Twenty-five days later another well-known broadcaster, Fritz Dor, 33, was killed outside his office in Little Haiti. The third broadcaster killed was Dona St. Plite, who was shot last October after a benefit for Dor's family.
All three men were outspoken supporters of Aristide.
Assistant State Attorney John Kastrenakas says although the murders of Olivier, Dor and St. Plite were apparently carried out by contract killers, the motives were related to local business dealings and not politics.
None of the three men charged in connection with those killings is accused of being a gunman or the person who paid for the attacks.
"We know who the shooter is, but we don't have enough evidence to bring charges," Kastrenakas said. "But I'm not too worried because he's in jail on other charges."
Kastrenakas says he is aware of the Haitian community's mistrust of police investigations and understands the widespread belief that the killings are linked to politics here and in the capital of Port-au-Prince.
"If I were hoping to overthrow the government in Haiti, I would want to put forward that theory, too," he said. "I understand it, but that doesn't mean I support it. I don't deal in rumor and innuendo.
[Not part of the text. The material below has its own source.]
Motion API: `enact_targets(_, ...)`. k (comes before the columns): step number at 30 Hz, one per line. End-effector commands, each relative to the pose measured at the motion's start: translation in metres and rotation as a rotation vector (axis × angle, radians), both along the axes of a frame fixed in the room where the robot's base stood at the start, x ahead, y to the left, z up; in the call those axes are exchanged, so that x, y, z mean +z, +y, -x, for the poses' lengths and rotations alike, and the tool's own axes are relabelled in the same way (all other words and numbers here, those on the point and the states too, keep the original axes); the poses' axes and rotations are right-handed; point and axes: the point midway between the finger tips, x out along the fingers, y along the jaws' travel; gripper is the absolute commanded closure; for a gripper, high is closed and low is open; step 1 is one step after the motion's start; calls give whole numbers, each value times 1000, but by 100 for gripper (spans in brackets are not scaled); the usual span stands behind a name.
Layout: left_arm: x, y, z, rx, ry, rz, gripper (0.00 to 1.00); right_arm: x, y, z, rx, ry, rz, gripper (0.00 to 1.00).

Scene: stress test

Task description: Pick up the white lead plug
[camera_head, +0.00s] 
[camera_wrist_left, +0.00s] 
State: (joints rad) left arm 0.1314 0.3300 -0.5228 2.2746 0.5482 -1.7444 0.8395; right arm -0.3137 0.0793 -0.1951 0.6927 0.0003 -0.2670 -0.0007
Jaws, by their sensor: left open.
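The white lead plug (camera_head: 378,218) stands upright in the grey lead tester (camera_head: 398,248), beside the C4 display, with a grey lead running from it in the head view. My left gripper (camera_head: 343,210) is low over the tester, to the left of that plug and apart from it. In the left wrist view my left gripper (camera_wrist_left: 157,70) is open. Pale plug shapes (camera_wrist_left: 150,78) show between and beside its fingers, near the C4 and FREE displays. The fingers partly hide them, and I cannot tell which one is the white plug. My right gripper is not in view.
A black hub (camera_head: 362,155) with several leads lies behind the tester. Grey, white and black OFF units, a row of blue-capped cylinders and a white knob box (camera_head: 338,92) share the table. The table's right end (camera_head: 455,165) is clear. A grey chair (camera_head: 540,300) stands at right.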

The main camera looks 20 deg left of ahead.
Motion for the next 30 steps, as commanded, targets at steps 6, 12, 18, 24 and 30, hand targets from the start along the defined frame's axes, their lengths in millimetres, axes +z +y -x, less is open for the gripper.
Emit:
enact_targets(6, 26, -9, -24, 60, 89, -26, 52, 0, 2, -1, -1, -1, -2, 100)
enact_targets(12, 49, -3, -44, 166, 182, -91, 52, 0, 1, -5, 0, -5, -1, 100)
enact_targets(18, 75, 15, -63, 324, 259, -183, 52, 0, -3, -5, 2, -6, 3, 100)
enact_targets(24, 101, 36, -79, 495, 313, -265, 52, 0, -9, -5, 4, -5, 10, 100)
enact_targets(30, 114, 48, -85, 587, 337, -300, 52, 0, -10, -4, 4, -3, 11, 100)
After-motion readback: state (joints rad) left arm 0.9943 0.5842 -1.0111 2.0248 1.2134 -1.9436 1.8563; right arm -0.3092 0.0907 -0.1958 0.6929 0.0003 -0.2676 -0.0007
There is just no evidence of politics here."
People on the street do not accept that theory.
"Since Aristide's election, we have had so much of this killing," said Jesse Mesidor, 26. "We are sure these are not accidents."
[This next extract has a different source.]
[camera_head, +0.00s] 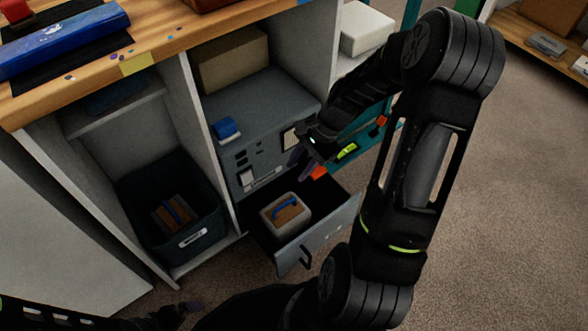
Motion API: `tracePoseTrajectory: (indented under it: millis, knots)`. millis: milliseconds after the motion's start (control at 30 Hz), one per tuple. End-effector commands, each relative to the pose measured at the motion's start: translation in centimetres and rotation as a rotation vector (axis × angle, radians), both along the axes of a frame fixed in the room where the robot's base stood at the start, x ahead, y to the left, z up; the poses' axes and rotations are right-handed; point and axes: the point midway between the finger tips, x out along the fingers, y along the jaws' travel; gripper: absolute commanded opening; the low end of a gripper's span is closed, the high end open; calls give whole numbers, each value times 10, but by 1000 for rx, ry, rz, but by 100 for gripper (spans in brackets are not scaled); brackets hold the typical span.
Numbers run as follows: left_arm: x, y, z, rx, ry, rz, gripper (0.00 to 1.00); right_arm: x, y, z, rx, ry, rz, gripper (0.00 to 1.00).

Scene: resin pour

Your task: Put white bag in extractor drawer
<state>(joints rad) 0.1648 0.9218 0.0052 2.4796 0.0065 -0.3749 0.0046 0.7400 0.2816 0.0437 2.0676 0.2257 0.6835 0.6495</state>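The extractor drawer (322,236) is pulled open at the bottom of a grey unit (262,112) under the workbench. A pale, rounded, bag-like container (284,222) with a brown top and a blue strip sits upright inside it. My right gripper (306,164) is above and behind the drawer front, close to the unit's face and apart from the container. I see nothing held in it, but its finger opening is unclear. My left gripper (186,306) is low at the bottom edge, dark and partly hidden.
A dark bin (180,241) stands in the left compartment. A cardboard box (228,60) and a blue item (226,129) sit on top of the unit. A white, block-like item (365,28) lies at the upper right. Carpet (500,220) at the right is clear.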

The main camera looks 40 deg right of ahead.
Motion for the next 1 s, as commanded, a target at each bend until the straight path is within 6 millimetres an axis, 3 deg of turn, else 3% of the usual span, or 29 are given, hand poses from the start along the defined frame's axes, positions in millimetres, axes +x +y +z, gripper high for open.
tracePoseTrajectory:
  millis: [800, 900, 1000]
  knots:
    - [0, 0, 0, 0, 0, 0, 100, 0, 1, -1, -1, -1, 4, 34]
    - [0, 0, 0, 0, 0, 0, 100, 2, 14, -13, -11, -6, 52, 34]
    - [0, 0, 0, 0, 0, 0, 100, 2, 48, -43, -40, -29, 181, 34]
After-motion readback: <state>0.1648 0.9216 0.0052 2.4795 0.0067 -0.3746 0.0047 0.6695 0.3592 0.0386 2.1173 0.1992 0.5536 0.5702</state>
Community leaders also say they find the prosecutor's version hard to accept. Many powerful figures in the Haitian military, including Cedras and Gen. Prosper Avril, own property, have family members and claim supporters in southern Florida.
"The prosecutor says this businessman, whose name they won't give, is a major drug dealer," Forester said. "Well, people know that drug dealers are connected with powers that be in Haiti."
Dorancy, whose name was on a list of 36 people targeted in an anonymous death-threat letter mailed last fall to the refugee center, says the killings fit a pattern of intimidation being conducted here and in Haiti.
In October, Dorancy's former nanny in Port-au-Prince was kidnapped and decapitated in a warning "that they will kill me if I don't shut up," she said.